Twenty years ago a spaceship appeared in the sky over Johannesburg. When, after three months of it hanging there in the sky, no aliens descended from it to make contact, the South African military decided it was time to do so themselves. Soldiers cut their way into the huge vessel to discover a heaving mass of starving and leaderless extraterrestrials.
So begins District 9 , Neill Blomkamp’s impressive feature film directorial debut. No information is given as to why the ship has arrived, where it came from or why it is suspended over Johannesburg and not, say, New York, but the location with its recent penchant for segregation and racial conflict is the perfect backdrop for the story that follows.
This is a second outing for Blomkamp’s aliens. Given the unflattering name, ‘prawns’ by their human neighbours, we first met them his 2005 short sci-fi project, ‘Alive in Joberg’. The full length feature picks up the story twenty years after the arrival and some time after the prawns have worn out their welcome.
There is nothing remotely cute about these aliens; no E.T., or humanoid green men these. Their insectile appearance is as much reminiscent of cockroaches as it is of prawns, and their habit of crawling over the city dump scavenging is unpleasant to say the least. While this year’s other major alien movie, The Fourth Kind is marketed as being based on fact, District 9 makes no such claim yet is creepily realistic.
Their presence on the outskirts of the city becomes the focus of the simmering human populace, and plans are made to evict the prawns and rehouse them at a greater distance from people. Finally, it seems, South Africa has a cause that unites all of its people; a group separated and made different by more than the color of their skin. United they stand in hatred and distrust of the newcomers.

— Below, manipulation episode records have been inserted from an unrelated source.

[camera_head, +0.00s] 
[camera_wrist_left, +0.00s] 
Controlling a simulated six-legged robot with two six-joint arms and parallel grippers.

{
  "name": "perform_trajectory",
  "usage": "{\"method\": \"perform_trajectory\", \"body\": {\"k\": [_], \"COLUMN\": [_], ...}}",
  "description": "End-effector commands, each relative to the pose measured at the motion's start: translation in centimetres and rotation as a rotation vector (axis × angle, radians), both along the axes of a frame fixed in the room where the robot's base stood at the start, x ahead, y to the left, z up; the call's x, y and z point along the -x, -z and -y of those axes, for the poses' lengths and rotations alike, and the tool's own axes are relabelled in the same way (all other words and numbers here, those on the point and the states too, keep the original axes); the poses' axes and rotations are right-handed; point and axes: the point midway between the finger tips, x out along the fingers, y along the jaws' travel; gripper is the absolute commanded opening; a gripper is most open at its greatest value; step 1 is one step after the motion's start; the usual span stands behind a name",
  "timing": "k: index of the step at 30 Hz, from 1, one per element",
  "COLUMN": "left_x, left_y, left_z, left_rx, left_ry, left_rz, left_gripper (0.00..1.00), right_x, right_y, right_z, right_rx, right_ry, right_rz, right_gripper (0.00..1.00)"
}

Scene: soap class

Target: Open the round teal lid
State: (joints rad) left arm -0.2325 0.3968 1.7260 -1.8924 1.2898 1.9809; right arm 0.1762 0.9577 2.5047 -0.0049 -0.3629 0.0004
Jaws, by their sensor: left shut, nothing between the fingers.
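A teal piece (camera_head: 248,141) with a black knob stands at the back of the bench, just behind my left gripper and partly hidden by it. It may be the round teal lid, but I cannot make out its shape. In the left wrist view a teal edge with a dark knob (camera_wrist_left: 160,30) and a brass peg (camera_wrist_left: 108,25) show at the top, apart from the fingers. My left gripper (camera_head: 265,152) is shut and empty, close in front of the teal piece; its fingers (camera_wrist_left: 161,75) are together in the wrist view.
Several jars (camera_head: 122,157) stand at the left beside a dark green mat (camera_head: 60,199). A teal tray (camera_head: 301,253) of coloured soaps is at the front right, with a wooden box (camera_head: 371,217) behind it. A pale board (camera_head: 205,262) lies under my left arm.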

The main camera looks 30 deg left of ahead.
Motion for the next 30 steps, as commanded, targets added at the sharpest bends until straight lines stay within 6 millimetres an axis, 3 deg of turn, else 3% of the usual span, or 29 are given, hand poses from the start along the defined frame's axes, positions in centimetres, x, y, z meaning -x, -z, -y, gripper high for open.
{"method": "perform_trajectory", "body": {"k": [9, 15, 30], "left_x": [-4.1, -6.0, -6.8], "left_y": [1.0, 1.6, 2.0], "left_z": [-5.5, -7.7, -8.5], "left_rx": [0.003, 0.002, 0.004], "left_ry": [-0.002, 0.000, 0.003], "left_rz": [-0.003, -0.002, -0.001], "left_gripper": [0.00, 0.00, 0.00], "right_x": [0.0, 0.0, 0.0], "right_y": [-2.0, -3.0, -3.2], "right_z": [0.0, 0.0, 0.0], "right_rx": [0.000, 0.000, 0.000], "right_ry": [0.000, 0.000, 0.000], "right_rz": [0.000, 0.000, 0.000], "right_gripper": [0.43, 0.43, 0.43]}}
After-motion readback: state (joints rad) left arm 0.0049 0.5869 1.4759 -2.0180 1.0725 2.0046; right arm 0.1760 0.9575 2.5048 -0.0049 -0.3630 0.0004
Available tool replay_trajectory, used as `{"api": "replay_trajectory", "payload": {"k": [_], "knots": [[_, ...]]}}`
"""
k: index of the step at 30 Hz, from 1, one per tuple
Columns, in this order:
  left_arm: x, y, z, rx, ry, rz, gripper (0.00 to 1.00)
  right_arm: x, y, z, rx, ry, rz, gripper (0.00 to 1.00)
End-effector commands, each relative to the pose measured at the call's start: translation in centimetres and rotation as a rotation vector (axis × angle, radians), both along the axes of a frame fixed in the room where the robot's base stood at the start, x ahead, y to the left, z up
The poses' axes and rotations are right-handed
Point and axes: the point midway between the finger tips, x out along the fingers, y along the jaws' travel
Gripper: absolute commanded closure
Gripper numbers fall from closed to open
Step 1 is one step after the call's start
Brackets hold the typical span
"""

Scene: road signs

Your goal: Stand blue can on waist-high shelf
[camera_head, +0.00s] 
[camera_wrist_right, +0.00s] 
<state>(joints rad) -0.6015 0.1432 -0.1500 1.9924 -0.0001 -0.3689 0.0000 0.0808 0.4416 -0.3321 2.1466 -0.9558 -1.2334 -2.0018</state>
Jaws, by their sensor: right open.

While it looks like being one of the summer’s biggest blockbusters, movie goers in Nigeria may miss it all together. Information Minister, Dora Akunyili has stated that District 9 is not welcomed in Nigeria and that she has given an order to the Nigerian film and video censors’ board that it must not be shown at any public cinema.
The slum, in which the aliens live, District 9, of the title, is a magnet for crime and gangsters, the worst of which is Nigerian, Obesandjo. In one scene he eats the arm of an alien and in another he is attempting to cannibalize the arm of the film’s main protagonist, Wikus Van De Merwe, in order to gain a special power that he possesses. Nigerian women are also shown in a bad light in the movie and Ms. Akunyili further objected to the similarity between gangster Obesandjo’s name and that of former Nigerian president Olusegun Obasanjo.
Of all sci-fi movies, this one sadly strikes a more likely note on the probable reaction of any global government to an influx of intergalactic illegal immigrants than any before has done. The prawns are insectile and ugly. They seem brutish and uncivilised – but they are not as monstrous and frightening as Ridley Scott’s Alien. Though redeeming qualities can be seen in one of the prawns, he will never be as adorable as Spielberg’s E.T.
Though their reason for coming to earth is not given in the movie, it seems perhaps that they are the dregs of a society gone wrong, packed up and shipped off to become somebody else’s problem. They have no leaders to guide them and not enough fuel to get home. Thrust upon the mercy of a different race, Blomkamp’s aliens tested our ability to integrate and understand. And we failed.